Discipline is symbolized by water under the earth—a vital resource that is available but hidden, requiring effort to access. This potential can be drawn upon in times of need; and once it is accessed and applied, great things can be accomplished with some organized discipline.

The most successful leader is not the one who triumphs on the battlefield but the one who is able, through strength of discipline and inner power, to achieve conciliation without spilling blood. Likewise, in any large organization, key virtues are discipline and conscientiousness. The most effective team marches with a single purpose: a dedication to a lofty goal that is held dear by all. Even with an excess of external discipline, unpopular wars are seldom winnable.

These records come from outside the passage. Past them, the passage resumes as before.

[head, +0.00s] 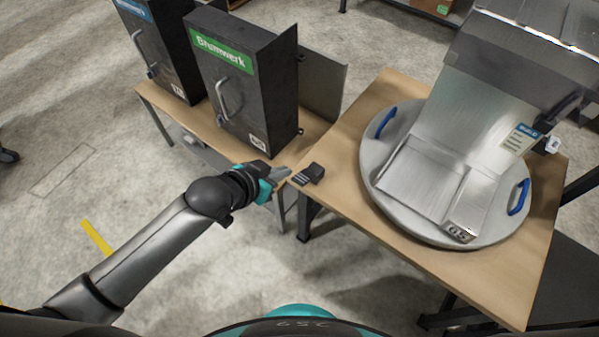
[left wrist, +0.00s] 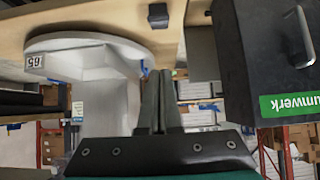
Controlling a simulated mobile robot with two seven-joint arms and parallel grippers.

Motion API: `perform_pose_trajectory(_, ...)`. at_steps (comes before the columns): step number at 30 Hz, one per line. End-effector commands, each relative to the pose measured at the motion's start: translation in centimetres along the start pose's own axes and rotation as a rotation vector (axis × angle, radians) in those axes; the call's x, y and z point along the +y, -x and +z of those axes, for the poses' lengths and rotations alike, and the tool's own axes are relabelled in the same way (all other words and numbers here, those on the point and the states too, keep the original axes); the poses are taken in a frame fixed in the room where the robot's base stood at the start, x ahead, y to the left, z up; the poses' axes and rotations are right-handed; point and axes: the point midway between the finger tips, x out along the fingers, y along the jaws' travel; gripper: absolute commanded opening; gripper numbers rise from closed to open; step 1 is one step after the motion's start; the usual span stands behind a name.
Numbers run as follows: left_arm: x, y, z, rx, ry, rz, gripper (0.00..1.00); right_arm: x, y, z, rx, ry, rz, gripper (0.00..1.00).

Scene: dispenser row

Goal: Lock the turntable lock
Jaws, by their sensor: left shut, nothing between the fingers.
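The round grey turntable (head: 377,165) with blue handles lies on a wooden table and carries a metal dispenser. A small black block (head: 309,174), apparently the turntable lock, sits at the table's left edge, apart from the disc. In the left wrist view, which is upside down, the lock (left wrist: 157,15) is at the top and the turntable (left wrist: 90,38) is to the left. My left gripper (head: 283,175) is shut and empty, just left of the lock. Its closed fingers (left wrist: 158,78) also show in the left wrist view. My right gripper is not in view.
Two black dispenser cabinets, one with a green label (head: 246,90) and one with a blue label (head: 152,50), stand on a neighbouring table at the left. The metal dispenser (head: 470,100) towers over the turntable.

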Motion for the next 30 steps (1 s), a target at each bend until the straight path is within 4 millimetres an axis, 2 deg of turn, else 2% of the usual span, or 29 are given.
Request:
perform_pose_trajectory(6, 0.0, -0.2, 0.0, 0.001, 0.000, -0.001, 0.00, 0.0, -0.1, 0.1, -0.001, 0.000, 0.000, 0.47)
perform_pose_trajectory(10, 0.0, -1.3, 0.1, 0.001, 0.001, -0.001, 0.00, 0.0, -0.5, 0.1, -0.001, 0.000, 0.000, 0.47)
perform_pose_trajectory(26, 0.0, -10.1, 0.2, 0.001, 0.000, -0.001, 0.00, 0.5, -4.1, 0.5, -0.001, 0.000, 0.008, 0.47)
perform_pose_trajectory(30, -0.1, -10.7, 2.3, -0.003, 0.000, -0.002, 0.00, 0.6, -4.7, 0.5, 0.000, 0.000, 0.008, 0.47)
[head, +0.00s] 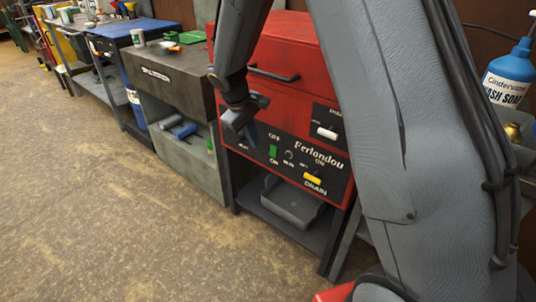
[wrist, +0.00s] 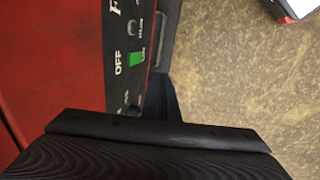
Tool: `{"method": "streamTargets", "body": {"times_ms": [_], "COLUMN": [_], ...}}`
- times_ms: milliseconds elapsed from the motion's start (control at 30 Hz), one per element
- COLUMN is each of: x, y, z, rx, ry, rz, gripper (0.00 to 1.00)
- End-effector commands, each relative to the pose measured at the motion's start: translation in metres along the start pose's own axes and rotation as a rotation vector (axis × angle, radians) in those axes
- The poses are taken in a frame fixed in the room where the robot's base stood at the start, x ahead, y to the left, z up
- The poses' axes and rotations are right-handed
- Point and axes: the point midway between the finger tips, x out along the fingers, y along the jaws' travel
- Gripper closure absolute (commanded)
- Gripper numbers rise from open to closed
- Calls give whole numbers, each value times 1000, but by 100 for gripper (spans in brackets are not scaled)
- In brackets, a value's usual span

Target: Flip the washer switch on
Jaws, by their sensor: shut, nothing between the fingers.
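The red washer (head: 290,50) stands in the middle of the head view, with a black front panel lettered "Ferlandou". Its green switch (head: 273,151) sits on the left part of the panel between an OFF mark above and an ON mark below. It also shows in the wrist view as a green block (wrist: 136,59) beside the word OFF. I cannot tell which way the switch is set. My gripper (head: 245,135) is shut and empty, in front of the panel's left end, a little left of and above the switch. Contact with the panel cannot be made out.
A tray (head: 293,205) lies under the washer. A grey bench (head: 172,90) stands to the left. The floor (head: 90,200) in front is clear.

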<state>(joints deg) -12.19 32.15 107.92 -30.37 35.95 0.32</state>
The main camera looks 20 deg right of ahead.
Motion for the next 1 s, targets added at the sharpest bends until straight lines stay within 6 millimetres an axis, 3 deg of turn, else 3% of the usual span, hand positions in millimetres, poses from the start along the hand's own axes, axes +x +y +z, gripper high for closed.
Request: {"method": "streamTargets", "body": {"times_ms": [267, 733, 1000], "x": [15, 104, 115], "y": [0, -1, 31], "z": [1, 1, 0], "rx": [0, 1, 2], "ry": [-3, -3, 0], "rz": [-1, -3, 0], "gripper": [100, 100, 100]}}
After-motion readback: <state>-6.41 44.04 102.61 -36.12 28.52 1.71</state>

Let power be held in check by the willing acceptance of a common discipline and the submission to a higher authority for the common good. When life is in balance, evil impulses are checked by human decency; parents die before their children; leaders lead and followers follow. If you hold or aspire to a position of leadership, remember that the true leader captures the hearts of the people by articulating the clear vision that binds them together.

In the realm of government, a good relationship between army and state is critical. Only when the state is economically prosperous can the army be strong. Only when the army is disciplined can the state be protected from disruptive outside forces. For this balance to be preserved, government must be steady and benevolent toward its own people. When balancing strong complementary forces like this, modesty and generosity in the leadership can be the magnetic force that keeps the relationships intact. Solidarity is essential for success.

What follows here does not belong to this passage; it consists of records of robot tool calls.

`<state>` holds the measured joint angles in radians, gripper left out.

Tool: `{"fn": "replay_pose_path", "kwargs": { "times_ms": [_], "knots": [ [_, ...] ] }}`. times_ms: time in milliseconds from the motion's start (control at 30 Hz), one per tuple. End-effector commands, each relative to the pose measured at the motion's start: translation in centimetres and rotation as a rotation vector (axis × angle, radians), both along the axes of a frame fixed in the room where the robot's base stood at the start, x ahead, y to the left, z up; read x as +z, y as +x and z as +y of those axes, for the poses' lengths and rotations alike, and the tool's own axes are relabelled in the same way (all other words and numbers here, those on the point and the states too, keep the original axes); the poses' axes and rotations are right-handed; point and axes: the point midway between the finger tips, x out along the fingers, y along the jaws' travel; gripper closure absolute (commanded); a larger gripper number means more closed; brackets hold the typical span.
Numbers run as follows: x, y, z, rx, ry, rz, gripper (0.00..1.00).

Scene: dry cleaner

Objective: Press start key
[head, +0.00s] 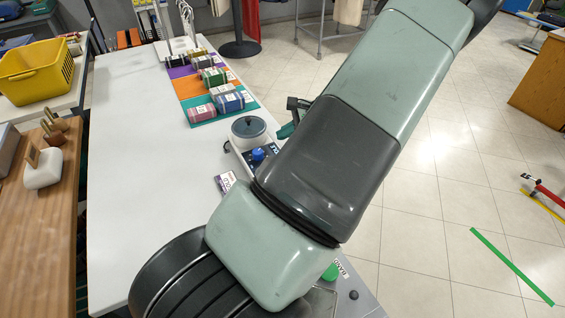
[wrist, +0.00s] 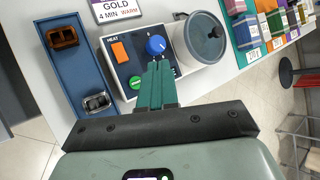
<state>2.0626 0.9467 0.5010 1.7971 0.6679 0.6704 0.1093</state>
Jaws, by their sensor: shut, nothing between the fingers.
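A white machine with a dark control panel (wrist: 120,66) stands on the table. The panel carries an orange rocker switch (wrist: 120,51) marked HEAT, a blue knob (wrist: 156,46) and a round green button (wrist: 135,82) with small white lettering too small to read. My gripper (wrist: 159,66) has its teal fingers shut together with nothing between them. In the wrist view the fingertips lie just below the blue knob and right of the green button. I cannot tell whether they touch the panel. In the head view the blue knob (head: 258,154) shows, while my arm hides much of the machine.
A lidded round pot (wrist: 203,40) adjoins the panel's right side. A GOLD 4 MIN WARM card (wrist: 120,10) stands behind. Folded bundles lie on coloured mats (head: 205,85). The white table's left half (head: 135,150) is clear.

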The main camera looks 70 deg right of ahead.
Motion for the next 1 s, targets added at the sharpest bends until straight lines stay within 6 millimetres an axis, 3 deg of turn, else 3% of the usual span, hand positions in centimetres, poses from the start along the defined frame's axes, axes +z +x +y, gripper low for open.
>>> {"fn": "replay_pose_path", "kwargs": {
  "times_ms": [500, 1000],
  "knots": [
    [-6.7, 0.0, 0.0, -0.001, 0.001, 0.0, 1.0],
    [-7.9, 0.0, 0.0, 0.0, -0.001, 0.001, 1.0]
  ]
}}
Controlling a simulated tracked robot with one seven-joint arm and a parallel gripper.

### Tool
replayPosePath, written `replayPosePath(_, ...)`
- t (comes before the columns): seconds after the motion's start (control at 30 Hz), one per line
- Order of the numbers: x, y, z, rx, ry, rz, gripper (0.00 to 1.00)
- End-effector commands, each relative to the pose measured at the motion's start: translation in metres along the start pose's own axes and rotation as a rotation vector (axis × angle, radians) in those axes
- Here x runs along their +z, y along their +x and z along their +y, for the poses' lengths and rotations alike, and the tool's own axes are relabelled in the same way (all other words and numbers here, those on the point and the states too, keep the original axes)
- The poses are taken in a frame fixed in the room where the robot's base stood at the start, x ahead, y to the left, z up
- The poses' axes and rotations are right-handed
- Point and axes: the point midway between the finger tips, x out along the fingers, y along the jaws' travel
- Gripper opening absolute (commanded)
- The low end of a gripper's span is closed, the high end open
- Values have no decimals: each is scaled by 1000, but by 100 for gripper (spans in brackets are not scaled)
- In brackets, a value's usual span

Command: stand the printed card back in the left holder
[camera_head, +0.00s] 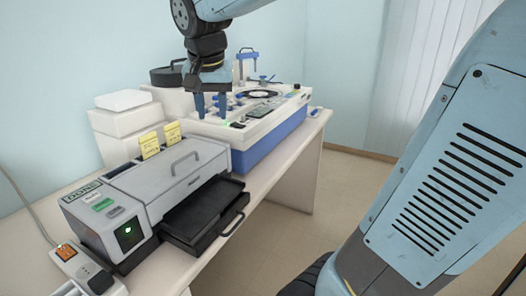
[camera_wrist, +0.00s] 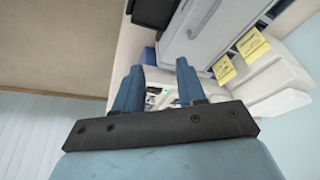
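Two yellow cards with writing stand near the back edge of the grey machine marked DONE: a left one (camera_head: 149,145) and a right one (camera_head: 172,133). The wrist view also shows both, one at the upper right (camera_wrist: 252,45) and one lower (camera_wrist: 224,70). I cannot make out their holders or tell which one is the printed card. My gripper (camera_head: 210,106) points down over the near left part of the white and blue device, beyond the cards and to their right. Its two blue fingers are apart with nothing held between them, as the wrist view shows too (camera_wrist: 158,82).
The grey machine (camera_head: 180,165) has a dark open tray (camera_head: 205,210) at its front right. White boxes (camera_head: 125,120) stand behind the cards. The white and blue device (camera_head: 270,143) fills the table's far end. A socket strip (camera_head: 75,262) lies at lower left.

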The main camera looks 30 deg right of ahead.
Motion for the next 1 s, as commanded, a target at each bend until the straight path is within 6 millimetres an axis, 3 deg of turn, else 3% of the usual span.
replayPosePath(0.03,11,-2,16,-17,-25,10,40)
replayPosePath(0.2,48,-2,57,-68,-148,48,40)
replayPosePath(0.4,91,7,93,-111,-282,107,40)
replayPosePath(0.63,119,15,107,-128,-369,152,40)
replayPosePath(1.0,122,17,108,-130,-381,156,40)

Changing Line Interpretations

Line 1 (bottom line)

At the beginning of any major movement, establishing good order is essential. Get your ducks in a row before you start quacking orders. Nothing good can be achieved without organizing your assets and coordinating your troops.

Line 2

Good fortune results when a general works in the midst of his or her troops. Then, when honors are bestowed, the entire army is proud to see their leader rewarded on their behalf.

Line 3

Misfortune follows if you overestimate your capabilities or underestimate your weaknesses. Be certain that you and those around you are playing the role for which each is best suited, and you will overcome challenges.

Line 4

A strategic retreat is called for. This is not a final defeat but an opportunity to gain strength by removing yourself from the field of conflict. Retreat is a disciplined disengagement from all response into neutrality, accepting the situation as it is.

Line 5

It is time to resist an invasive force. Strengthen your position by making sure that relationships and roles are in alignment as they should be. Do not allow your defense of the boundaries to deteriorate into a free-for-all, which would only make things worse. Wise leadership is called for now. When in combat, those who are experienced should lead; all others should just be supportive.

Line 6 (top line)

In times of victory, generosity is the cleanest reward to those who have helped you achieve success. Avoid making complicated promises in exchange for good work on your behalf, and never give rewards based on feelings alone. Rewards have as much to do with the future as with the past.